3 The Gesture Capture System

To capture a participant’s gesture, we used three identical Nexus 5 smartphones with a 4.9-inch display. All of our devices had Android v4.4 as the operating system. We developed a web-based client-server architecture to capture the participant’s gestures. Up to three clients (smartphones) can connect simultaneously to a web server (a laptop) through a Wi-Fi local network. The connection was via WebSockets, which allowed interactive sessions between the server and the smartphones. Gesture data and capture parameters were transmitted as JSON and serialized within an SQLite database.

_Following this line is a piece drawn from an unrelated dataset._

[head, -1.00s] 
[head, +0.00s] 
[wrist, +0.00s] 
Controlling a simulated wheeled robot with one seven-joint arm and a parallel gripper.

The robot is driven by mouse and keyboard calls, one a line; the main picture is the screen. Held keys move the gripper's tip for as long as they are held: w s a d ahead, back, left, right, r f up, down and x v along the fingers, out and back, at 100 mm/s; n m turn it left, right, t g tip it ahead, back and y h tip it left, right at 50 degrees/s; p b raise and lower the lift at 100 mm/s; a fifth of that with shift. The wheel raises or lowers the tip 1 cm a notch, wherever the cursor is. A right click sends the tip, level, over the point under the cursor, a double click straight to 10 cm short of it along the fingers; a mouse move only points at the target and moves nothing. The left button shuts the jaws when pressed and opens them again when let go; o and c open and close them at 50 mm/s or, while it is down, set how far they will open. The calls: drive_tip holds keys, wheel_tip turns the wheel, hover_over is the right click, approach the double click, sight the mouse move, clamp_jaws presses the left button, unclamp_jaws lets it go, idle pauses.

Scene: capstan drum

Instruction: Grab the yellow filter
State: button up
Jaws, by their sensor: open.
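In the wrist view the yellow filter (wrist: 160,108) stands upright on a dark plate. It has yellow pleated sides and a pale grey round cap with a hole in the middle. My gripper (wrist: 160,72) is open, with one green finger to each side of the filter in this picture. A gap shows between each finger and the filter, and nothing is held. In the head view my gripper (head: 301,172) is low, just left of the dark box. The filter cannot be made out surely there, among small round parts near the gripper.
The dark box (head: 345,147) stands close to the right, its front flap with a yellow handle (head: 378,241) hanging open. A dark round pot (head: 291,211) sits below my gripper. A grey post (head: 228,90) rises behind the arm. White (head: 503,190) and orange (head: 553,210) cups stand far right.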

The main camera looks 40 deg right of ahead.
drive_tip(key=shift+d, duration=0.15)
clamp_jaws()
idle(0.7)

From the server dashboard, we could select the gesture type and start or cancel a given capture session. These commands would be sent to all the connected smartphones, so the participants could perform their gestures with minimal interruptions. We could also visualize each gesture as it was performed, using the canvas API. In addition, we integrated automated and manual mechanisms to mark a participant’s gesture in case their gesture did not match the gesture type characteristics (e.g., number of fingers, strokes, direction, etc.).

Fig. 2.
figure 2figure 2

Wireless client-server architecture used to capture participants’ gestures

4 Procedure

We arranged four different sets of capture sessions, one for every local blind association. In each location, we had one, two or three participants per session, according to their availability schedule. Additionally, we sorted the set of gesture types by increasing difficulty, according to our perception, in order to avoid participants’ frustration. Each session lasted approximately 75 min and consisted of two parts. The first part consisted in capture of the gestures per se, and the second part consisted of a questionnaire in which we collected data about the profile, mobile device use and gesture preferences of the participants.

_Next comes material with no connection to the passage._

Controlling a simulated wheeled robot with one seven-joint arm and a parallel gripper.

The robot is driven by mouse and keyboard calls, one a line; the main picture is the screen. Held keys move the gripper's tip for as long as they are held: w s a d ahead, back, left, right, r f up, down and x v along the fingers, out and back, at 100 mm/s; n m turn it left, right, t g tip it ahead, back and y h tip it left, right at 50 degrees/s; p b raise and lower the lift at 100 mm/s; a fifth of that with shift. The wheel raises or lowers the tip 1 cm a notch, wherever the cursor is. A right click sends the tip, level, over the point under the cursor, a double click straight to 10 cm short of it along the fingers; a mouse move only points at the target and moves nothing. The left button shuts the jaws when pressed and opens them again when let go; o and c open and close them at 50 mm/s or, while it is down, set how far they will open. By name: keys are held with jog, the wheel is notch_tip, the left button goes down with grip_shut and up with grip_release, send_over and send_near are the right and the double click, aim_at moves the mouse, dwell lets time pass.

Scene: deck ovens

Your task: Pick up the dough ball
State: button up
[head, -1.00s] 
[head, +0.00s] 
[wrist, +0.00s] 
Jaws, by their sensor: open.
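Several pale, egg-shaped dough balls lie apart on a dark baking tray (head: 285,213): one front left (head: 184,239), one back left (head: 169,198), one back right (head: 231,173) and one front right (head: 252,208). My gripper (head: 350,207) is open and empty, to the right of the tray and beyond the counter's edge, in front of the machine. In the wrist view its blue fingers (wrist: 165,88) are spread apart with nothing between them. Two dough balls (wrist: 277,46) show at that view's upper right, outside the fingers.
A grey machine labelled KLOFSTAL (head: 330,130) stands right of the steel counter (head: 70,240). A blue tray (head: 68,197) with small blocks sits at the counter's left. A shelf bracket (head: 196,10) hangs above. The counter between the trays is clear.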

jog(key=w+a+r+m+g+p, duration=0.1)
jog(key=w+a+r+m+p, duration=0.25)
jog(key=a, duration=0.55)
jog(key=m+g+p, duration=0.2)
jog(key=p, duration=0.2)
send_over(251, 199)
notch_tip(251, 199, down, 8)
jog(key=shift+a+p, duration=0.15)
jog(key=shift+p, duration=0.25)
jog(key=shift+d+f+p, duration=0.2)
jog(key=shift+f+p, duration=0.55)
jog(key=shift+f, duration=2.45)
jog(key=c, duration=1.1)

The 36 participants were asked to perform each of the 25 gestures six times, with the goal of obtaining 5400 gesture samples. For every gesture type, we initially told the participants the name of the gesture and how to perform it, and then we recorded whether they already knew or had done the gesture or not. We also asked them to rate its difficulty, using a five-point scale, from 1 (very easy) to 5 (very difficult). We had cardboard cutouts of most of the gestures in case any of the participants needed a tactile representation. To manage the session, a researcher would use the web-based server to visualize each participant capture and record the data for each gesture. We also implemented an automated mechanism to mark captures with an incorrect number of simultaneous pointers or consecutive strokes, according to the reference gesture.

5 Results and Discussion

In general, participants perceived a low level of difficulty with most of the gesture types (mean = 1.49, median = 1). The most difficult gestures, as perceived by the participants, were to and fro swipes, and rotor, while the easiest gestures were simple swipes with one finger, one stroke, and one direction. However, we noted a slight increase in perceived difficulty in longer gestures with similar descriptors. Concerning gesture shape preference, half of the participants preferred rounded gestures, six steep-angled gestures, two right-angled gestures, and ten reported having no preference. In addition, the majority of the participants also preferred gestures with one finger (22 participants), and one stroke (19 participants). Regarding differences among the visually impaired groups, we found noteworthy variations, and in one gesture, the vertical chevron, the difference in sharpness was significant.

We would like to note that despite the issues solved by our solution, we had other issues in capturing the gestures. For instance, the average age of our participants, 48 years (SD = 15.8), means younger visually impaired people are underrepresented. In addition, participants would sometimes perform a gesture outside the boundaries of the screen due to the lack of tactile edges. Other times, participants’ fingernails would make contact with the display, and the gesture was not recorded as intended, especially in women with long fingernails. In the first location, an issue we had inherent to wireless capture system was multipath propagation [15]. This kind of interference occurred when the signals sent by the mobile devices to the web server, and vice versa, arrived by more than two paths or canceled each other. The construction materials used in the room where we perform the sessions caused this interference. Therefore, we relocated the equipment and participants, and in subsequent locations we did a preliminary signal strength test. Despite these issues, in the end, thanks to our capture solution we were able to make effective use of our limited time with the participants.

6 Conclusions

More research is needed regarding accessible and mobile touch-based interaction for visually impaired people, especially for those who are blind. In this paper we presented an overview of a study on gestures preferences and differences among visually impaired people. We also presented how the use of wireless and web based technologies can solve some of the problems that might arise during such studies. Given that we mainly used web technologies, similar research tools could be implemented across different mobile platforms with relative ease, compared to native solutions [16].